In 1948, Yugoslavia was on the brink of war with the Soviet Union, tanks lined up at the border. Suddenly:
Yugoslav authorities had to look somewhere else for film entertainment. They found a suitable country in Mexico: it was far away, the chances of Mexican tanks appearing on Yugoslav borders were slight and, best of all, in Mexican films they always talked about revolution in the highest terms. How could an average moviegoer know that it was not the Yugoslav revolution?
With the newfound popularity of Mexican culture, Yugoslavians started donning sombreros, pulling ponchos over their heads, and making faux-Mexican records. “The Mexican influence spread to all of the popular culture: fake Mexican bands were forming and their records still can be found at the flea markets nowadays.”
Great album covers and thrilling lo-fi MP3s.
3 Replies to “Yu-Mex”
In my mind I see a large parade of sombrero-clad mariachi singers walking from Zagreb to Sarajevo to Ljubljana, and it’s a frightening picture.
They end in Belgrade for the annual “Dias de Festivo de Srbjicdjub.”
What, no Yu-Mex cuisine?
Thanks for this amazing connection. Slack-key guitar might have been an even better choice, just so you could have a vowel-deprived culture hooking up with a consonant-deprived culture.
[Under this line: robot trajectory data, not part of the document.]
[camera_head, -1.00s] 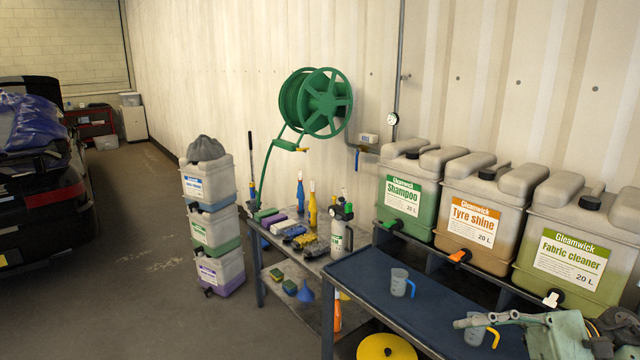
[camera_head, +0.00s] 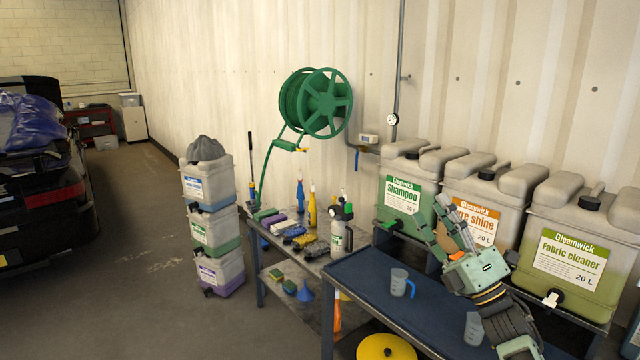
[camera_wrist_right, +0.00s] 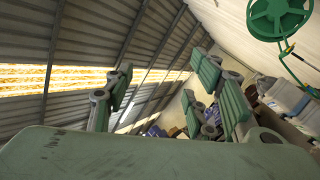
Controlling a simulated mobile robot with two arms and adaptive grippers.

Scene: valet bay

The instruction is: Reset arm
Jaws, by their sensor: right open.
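My right gripper (camera_head: 446,218) is raised above the blue bench top, in front of the shampoo and tyre shine containers in the head view. Its fingers point up and are spread apart, with nothing between them. In the right wrist view its open fingers (camera_wrist_right: 165,100) also show empty, with the roof and wall beyond. My left gripper is not in view.
The blue bench (camera_head: 350,277) holds two measuring jugs, one in the middle (camera_head: 401,283) and one beside my right arm (camera_head: 473,328). Shampoo (camera_head: 403,195), tyre shine (camera_head: 483,222) and fabric cleaner (camera_head: 570,255) containers stand behind. A grey table (camera_head: 290,262) carries bottles and brushes.

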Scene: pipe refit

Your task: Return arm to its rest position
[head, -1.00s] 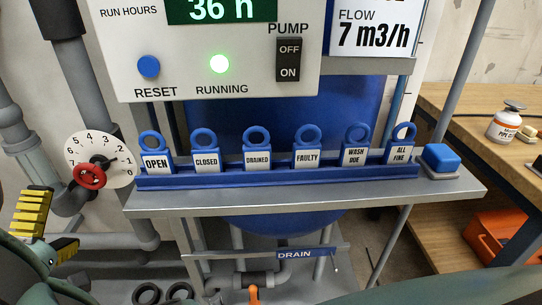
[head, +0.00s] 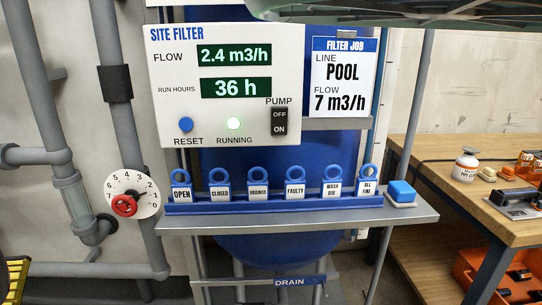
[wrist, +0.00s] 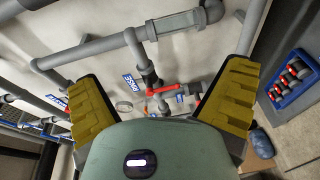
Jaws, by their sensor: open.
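In the wrist view my gripper (wrist: 160,105) is open, its two yellow ribbed fingers wide apart with nothing between them. Beyond it are grey pipes (wrist: 90,50) and a red valve handle (wrist: 161,89). In the head view a yellow ribbed finger (head: 17,275) shows at the lower left edge; the rest of the gripper is out of that view. The gripper is apart from the shelf and the panel.
The site filter panel (head: 222,105) reads flow 2.4 m3/h. Below it, a shelf (head: 300,219) holds a blue rack (head: 270,208) of several labelled tags and a blue button (head: 401,191). A dial with a red knob (head: 124,205) is left. A wooden workbench (head: 430,190) stands right.

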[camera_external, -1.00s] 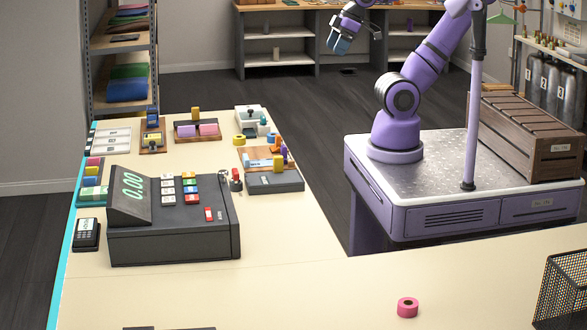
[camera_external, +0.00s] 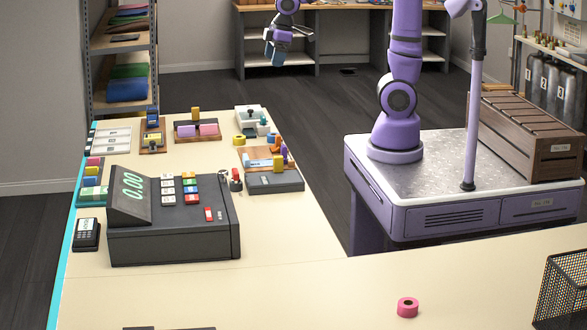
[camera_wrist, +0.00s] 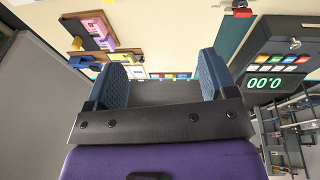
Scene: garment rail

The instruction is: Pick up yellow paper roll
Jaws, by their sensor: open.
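My gripper (camera_external: 277,55) is up in the air, beyond and to the right of the roll in the external view, apart from the counter. In the wrist view my gripper (camera_wrist: 163,76) has its two blue fingers wide apart with nothing between them.
A dark cash register (camera_external: 175,230) stands on the counter's near left part. A white device (camera_external: 250,118) and a wooden tray with coloured pieces (camera_external: 262,160) crowd the roll. A pink roll (camera_external: 408,307) and a mesh basket (camera_external: 560,285) are at the near right.

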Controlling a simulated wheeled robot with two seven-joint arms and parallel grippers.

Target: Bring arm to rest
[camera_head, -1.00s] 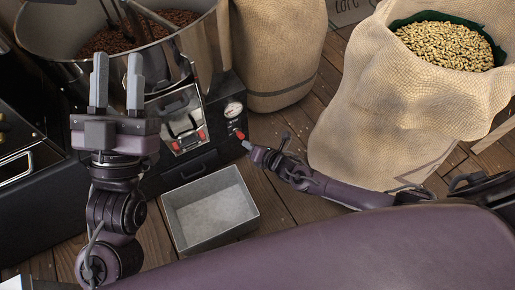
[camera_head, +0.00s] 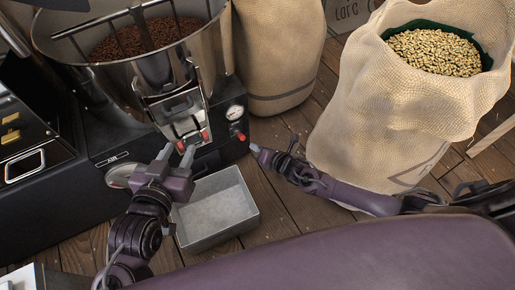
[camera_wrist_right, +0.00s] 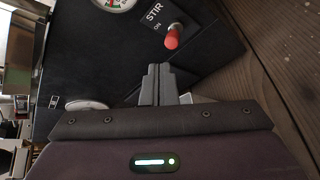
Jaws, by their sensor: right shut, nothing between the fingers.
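My left gripper (camera_head: 177,154) is lower left of centre in the head view. Its two grey fingers stand apart with nothing seen between them. It is just in front of the roaster's chute and above the left back corner of the metal tray. My right gripper (camera_head: 254,148) reaches in from the right, near the red knob on the roaster's front. In the right wrist view its fingers (camera_wrist_right: 158,70) are together and empty. The red knob (camera_wrist_right: 172,36), labelled STIR and ON, shows beyond the fingertips, apart from them.
The roaster's steel drum (camera_head: 215,60) holds brown beans, with a chute (camera_head: 185,115) at its front. An empty grey metal tray (camera_head: 243,222) stands on the wooden floor. A burlap sack of pale beans (camera_head: 370,110) is at right, another sack (camera_head: 280,50) behind. Floor between them is clear.
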But this is good enough, and I had no idea that Tito’s break from Stalin produced a soundtrack.
Don’t miss the lyrics, either. From sombrero-wearing Milic Ljubomir, the guy on your entry:
“My wife is talking all the time
how I just drift around
and don’t care about her
that I come home at the dawn
What can I do
when beautiful women are after me all the time
and at least one
is pulling me by the shoulder
Every morning when I return home
my wife bables (sic) to the evening
I’ll apply for divorce!”
I bet that’s how Tito felt.
> What, no Yu-Mex cuisine?
Now that the idea has been planted, I expect to be the first to sample same at your next feast :)
I’m thinking Oxtail in greasy eggs over a platter of rice and red beans. With pipian mole’.